Eine bessere Welt ohne Gott?
Religiöse Wahrheitsansprüche sind in der Postmoderne Attacken ausgesetzt – sie seien unzeitgemäss, polarisierend, Gewalt verursachend … Doch was ist gewonnen, wenn Christen ihren Wahrheitsanspruch aufgeben? Und wie viel wert ist, was gegen ihn ins Feld geführt wird? An den VBG-Studientagen «begründet glauben» in Männedorf nahm Christian Hofreiter Atheisten, Agnostiker und Relativisten unter die Lupe.
Atheisten machen es sich zu einfach, wenn sie mit ihrer Prämisse (es gibt keinen Gott) religiöse Wahrheitsansprüche generell erledigt zu haben meinen. Sie beweisen laut Hofreiter bloss, was sie voraussetzen. Dagegen spricht schon die conventional wisdom: Die Menschen waren, wie der deutsche Philosoph Robert Spaemann bemerkt hat, als Vernunftwesen in ihrer überwältigenden Mehrheit über Hunderte von Generationen religiös.
Die Religion der Despoten
Gegen die atheistische These spricht zudem die Geschichte der Freiheit in der Neuzeit. Der Theologe Dr. Christian Hofreiter, Direktor des Zacharias Instituts für Wissenschaft, Kultur und Glaube in Wien, erwähnte den britischen Atheisten John Gray, Professor an der London School of Economics. Gray räume ein, dass es keine tragfähigen Verbindungen zwischen Atheismus und liberalen Werten, der freiheitlichen Gesellschaft, gebe. Die Geschichte zeigt: Gottlosigkeit war und ist die Sache despotischer Regime. Mit der Annahme des Atheimus wäre überhaupt nicht klar, wie liberale Werte begründet werden können. In Europa wurden sie von protestantisch geprägten Denkern formuliert.

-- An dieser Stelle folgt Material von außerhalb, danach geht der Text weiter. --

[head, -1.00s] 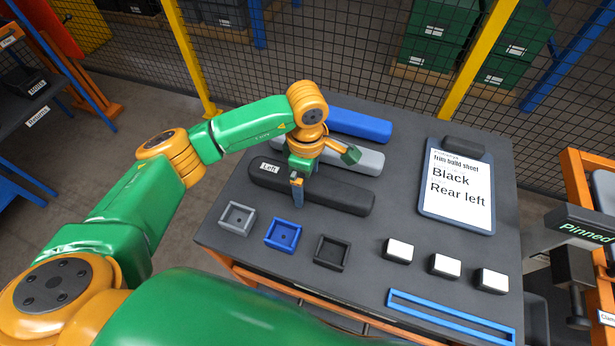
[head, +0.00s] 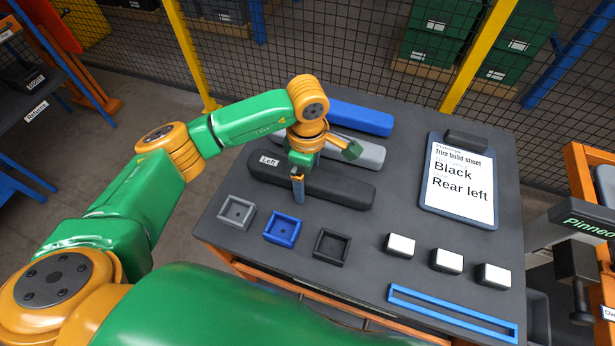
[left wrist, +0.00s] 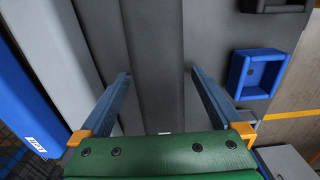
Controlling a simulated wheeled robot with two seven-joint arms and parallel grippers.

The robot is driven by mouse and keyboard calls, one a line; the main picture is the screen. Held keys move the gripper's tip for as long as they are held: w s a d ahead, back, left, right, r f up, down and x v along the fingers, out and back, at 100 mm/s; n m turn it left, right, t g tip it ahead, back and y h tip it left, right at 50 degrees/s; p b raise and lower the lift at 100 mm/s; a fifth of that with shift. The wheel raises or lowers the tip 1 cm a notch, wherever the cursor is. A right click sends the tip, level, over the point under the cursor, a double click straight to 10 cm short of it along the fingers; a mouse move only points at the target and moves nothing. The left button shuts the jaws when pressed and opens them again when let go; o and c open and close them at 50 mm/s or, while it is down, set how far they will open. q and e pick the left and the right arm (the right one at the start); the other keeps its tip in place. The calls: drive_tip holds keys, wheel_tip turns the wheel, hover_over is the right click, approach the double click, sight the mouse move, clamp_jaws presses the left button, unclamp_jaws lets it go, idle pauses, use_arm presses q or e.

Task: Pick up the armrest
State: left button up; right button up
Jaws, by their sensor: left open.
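Three long armrests lie side by side on the dark table: a black one (head: 338,190) nearest me, a grey one (head: 368,153) behind it, and a blue one (head: 362,119) at the back. The black armrest has a "Left" label at its left end. My left gripper (head: 298,188) is over the black armrest. In the left wrist view its two fingers (left wrist: 160,85) are open on either side of the black armrest (left wrist: 155,40). I cannot tell whether they touch it. My right gripper is not in view.
A clipboard (head: 458,205) reads "Black, Rear left". Grey (head: 236,213), blue (head: 282,228) and black (head: 331,247) square trays sit along the front, with white-topped blocks (head: 446,261) and a blue frame (head: 450,313) to their right. A mesh fence stands behind.

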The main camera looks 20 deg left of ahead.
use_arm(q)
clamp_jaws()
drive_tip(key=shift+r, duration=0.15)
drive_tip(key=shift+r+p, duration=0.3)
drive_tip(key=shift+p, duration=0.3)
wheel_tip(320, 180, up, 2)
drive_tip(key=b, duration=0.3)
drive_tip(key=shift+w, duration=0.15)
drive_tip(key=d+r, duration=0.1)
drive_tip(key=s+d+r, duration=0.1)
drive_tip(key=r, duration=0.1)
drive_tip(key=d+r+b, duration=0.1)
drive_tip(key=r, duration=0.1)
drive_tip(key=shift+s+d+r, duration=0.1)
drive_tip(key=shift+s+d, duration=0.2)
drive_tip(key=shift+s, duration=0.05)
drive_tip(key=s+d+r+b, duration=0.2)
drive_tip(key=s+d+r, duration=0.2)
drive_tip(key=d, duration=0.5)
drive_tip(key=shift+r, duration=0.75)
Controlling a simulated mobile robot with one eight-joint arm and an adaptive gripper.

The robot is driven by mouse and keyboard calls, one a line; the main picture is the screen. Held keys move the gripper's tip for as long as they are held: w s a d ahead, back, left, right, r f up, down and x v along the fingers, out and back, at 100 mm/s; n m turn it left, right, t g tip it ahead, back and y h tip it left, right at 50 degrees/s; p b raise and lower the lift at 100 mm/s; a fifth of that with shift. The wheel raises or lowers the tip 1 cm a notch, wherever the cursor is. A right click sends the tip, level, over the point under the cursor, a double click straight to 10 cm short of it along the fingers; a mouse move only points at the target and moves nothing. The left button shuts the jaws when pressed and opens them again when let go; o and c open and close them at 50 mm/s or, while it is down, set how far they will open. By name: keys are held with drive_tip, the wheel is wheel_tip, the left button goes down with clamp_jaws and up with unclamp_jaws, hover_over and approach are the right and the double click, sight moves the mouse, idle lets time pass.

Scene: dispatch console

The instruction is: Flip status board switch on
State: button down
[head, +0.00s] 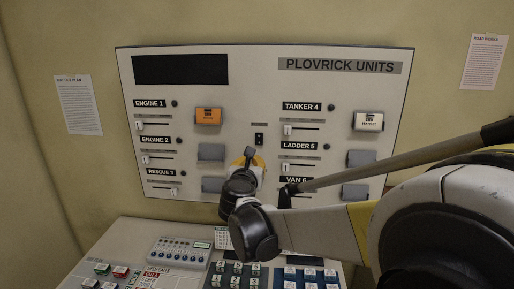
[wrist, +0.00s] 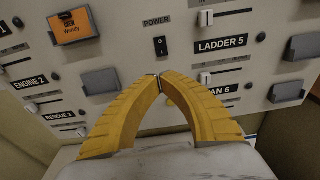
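The status board (head: 240,100) is a pale upright panel on the wall, headed PLOVRICK UNITS. Its power switch (head: 259,139) is a small black rocker in the middle of the board. In the wrist view the power switch (wrist: 161,46) sits under the label POWER, just beyond my fingertips. My gripper (wrist: 159,77) has yellow ribbed fingers whose tips come together, with nothing visible held. In the head view my gripper (head: 250,158) is just below the switch, partly hidden by my own wrist. I cannot tell whether the tips touch the board.
Sliders and card holders flank the switch, including an orange card (head: 208,116) at left and a white card (head: 368,121) at right. A grey holder (wrist: 86,81) is left of my fingers. Below the board is a desk console (head: 130,235) with buttons and a keypad.

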Dass der Schöpfer sich offenbart – unmöglich?
Viele Zeitgenossen scheuen die kalte Härte des Atheismus und richten sich im Agnostizismus ein, der letzte Fragen offen lässt. Von dieser Denkrichtung können verschiedene Grade unterschieden werden: Hochprozentige Agnostiker behaupten, es sei Menschen grundsätzlich unmöglich, über Gott etwas zu wissen. Laut Christian Hofreiter müsste man aber sehr viel wissen, um dies behaupten zu können. Es ist kühn zu behaupten: Falls es einen Schöpfer gäbe, wäre es unmöglich, dass er sich offenbart. Gemässigte Agnostiker wollen daher nicht ausschliessen, dass Gott sich offenbart. Sie führen aber die widersprüchliche Vielfalt der Religionen ins Feld: Existierte Gott, hätte er sich klarer zu erkennen gegeben.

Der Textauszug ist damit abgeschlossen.